Journalism.co.uk talks to journalists across the globe about social media and how they see it changing their industry. This week, Jack Lail of Knoxville News Sentinel.
1) Who are you and what do you do?
My name is Jack D. Lail. I’m the managing editor/multimedia for the Knoxville News Sentinel in Knoxville, Tennessee.
I am in charge of the editorial content on our family of websites that include knoxnews.com and govolsxtra.com.
2) Which web or mobile-based social media tools do you use on a daily basis and why?
AIM, Twitter and Facebook mainly. I dabble in lots of others. Email? Is that a social media tool? Live in it. Google Reader? Certainly use it every day.
3) Of the thousands of social media tools available could you single one out as having the most potential for news either as a publishing or newsgathering tool?
I continue to think the unsexy RSS feed has the largest potential and is the most important tool. Twitter and Facebook have potential.
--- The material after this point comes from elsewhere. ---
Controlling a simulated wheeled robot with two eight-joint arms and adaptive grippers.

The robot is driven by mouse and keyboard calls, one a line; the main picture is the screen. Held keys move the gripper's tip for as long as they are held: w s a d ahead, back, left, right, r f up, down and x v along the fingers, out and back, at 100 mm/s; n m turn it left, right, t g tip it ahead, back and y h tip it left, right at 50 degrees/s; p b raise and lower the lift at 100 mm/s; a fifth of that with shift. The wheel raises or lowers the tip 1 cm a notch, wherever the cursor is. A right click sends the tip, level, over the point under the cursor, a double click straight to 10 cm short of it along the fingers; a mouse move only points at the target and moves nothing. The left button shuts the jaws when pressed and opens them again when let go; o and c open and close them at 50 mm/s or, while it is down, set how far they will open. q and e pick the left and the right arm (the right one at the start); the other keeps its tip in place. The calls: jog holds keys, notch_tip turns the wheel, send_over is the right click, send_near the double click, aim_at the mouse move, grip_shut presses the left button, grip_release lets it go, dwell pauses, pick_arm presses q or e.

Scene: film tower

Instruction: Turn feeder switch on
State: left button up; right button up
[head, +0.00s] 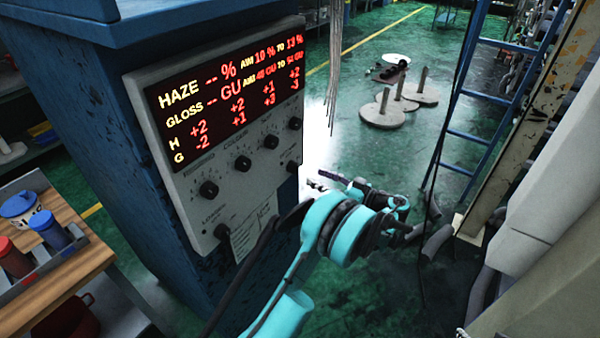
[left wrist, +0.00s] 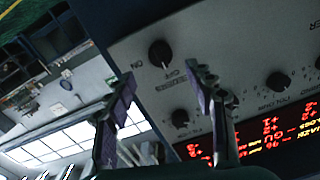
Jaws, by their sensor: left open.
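The grey control panel (head: 250,195) is on the front of a blue cabinet, with a red and yellow lit display (head: 225,95) and several black knobs. A black knob (head: 292,166) at the panel's lower right also shows in the left wrist view (left wrist: 160,53), with ON and OFF marks beside it; I take it as the feeder switch, but its name is unreadable. My left gripper (head: 325,181) is open and empty, right of the panel. In the left wrist view its two fingers (left wrist: 160,82) are spread, apart from that knob. My right gripper is out of view.
Other knobs (head: 243,163) sit close by on the panel. A wooden bench (head: 55,285) with cups stands at the left. Round bases with posts (head: 385,112) stand on the green floor behind. A blue ladder (head: 470,135) and machine frame are at the right.

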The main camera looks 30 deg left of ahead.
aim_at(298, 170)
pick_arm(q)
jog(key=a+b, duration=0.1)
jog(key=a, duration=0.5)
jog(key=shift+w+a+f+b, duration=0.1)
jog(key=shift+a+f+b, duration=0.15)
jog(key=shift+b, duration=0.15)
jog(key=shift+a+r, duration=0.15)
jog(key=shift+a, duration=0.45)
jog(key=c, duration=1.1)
Next is blogging, if you consider that a social media tool. It is critical for mainstream media to adopt and adapt. Because it is a web native publishing platform as well as a social network, it engages and creates community in very effective ways.
Not a software tool, but the iPhone is the biggest game changer in terms of new platform. I’m actually starting to believe the hype about the mobile web.
Users get that product and every other hardware maker is improving their smart phone offerings at a more rapid pace. Did we just go from Gopher to Netscape in the mobile space?
4) And the most overrated in your opinion?
YouTube and Facebook notwithstanding, user-generated content seems to be the most overrated social media ‘news’ craze or the most ineptly executed by traditional media organisations.
I think you’ll see a few sites that thrive at this and nail it and everybody else will suck. There seems to be a difference also in layering in news in social media sites and creating community around news.
Obviously, there are more social media sites being launched than can be supported by audiences or business models. Is it spring and time to prune?